-- PROBLEM DESCRIPTION --
Set down each line of the data below exactly as it stands, dropping the pictures.

-- SUPPLIED INFORMATION --
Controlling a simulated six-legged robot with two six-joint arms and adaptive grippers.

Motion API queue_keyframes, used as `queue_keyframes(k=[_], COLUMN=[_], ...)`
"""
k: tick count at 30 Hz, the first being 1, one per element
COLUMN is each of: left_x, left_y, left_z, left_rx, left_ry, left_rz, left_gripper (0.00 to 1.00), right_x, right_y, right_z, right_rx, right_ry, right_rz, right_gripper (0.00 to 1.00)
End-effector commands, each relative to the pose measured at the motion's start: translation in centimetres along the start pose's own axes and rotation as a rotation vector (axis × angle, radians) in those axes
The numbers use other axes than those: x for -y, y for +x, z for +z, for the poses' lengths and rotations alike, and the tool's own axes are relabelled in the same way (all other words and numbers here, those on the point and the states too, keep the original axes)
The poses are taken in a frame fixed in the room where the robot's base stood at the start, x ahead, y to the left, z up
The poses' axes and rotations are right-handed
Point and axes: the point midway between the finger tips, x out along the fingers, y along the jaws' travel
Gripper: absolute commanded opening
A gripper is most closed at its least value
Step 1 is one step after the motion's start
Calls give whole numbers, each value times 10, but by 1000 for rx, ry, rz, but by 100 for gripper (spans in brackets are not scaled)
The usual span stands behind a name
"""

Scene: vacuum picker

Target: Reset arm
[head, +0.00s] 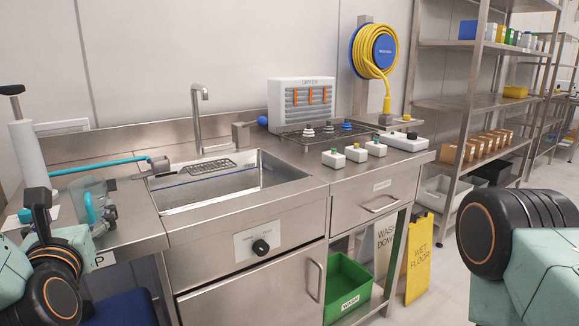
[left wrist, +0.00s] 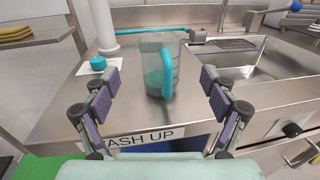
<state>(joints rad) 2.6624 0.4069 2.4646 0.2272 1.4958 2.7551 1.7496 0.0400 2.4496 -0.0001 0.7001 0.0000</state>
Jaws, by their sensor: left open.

-- RESULT OF THE EXERCISE --
Controlling a simulated six-legged robot with two six-joint arms and adaptive grippers.

Motion API queue_keyframes, used as `queue_keyframes(k=[_], COLUMN=[_], ...)`
"""
k: tick count at 30 Hz, the first being 1, one per element
COLUMN is each of: left_x, left_y, left_z, left_rx, left_ry, left_rz, left_gripper (0.00 to 1.00), right_x, right_y, right_z, right_rx, right_ry, right_rz, right_gripper (0.00 to 1.00)
End-effector commands, each relative to the pose measured at the motion's start: translation in centimetres along the start pose's own axes and rotation as a rotation vector (axis × angle, radians) in those axes
The numbers use other axes than those: x for -y, y for +x, z for +z, for the poses' lengths and rotations alike, and the tool's own axes are relabelled in the same way (all other words and numbers here, those on the point and the states too, keep the original axes)
The poses are taken in a frame fixed in the room where the robot's base stood at the start, x ahead, y to the left, z up
The poses' axes and rotations are right-handed
Point and axes: the point midway between the finger tips, x out along the fingers, y along the jaws' travel
Gripper: absolute commanded opening
A gripper is most closed at its least value
Step 1 is one step after the motion's start
Calls give whole numbers, each value times 10, but by 1000 for rx, ry, rz, but by 100 for gripper (spans in brackets are not scaled)
The usual span stands behind a name
"""

Scene: vacuum picker

Target: Reset arm
[head, +0.00s] 
[left wrist, +0.00s] 
<state>(joints rad) 2.6624 0.4069 2.4646 0.2272 1.4958 2.7551 1.7496 0.0400 2.4496 -0.0001 0.7001 0.0000</state>
Jaws, by their sensor: left open.

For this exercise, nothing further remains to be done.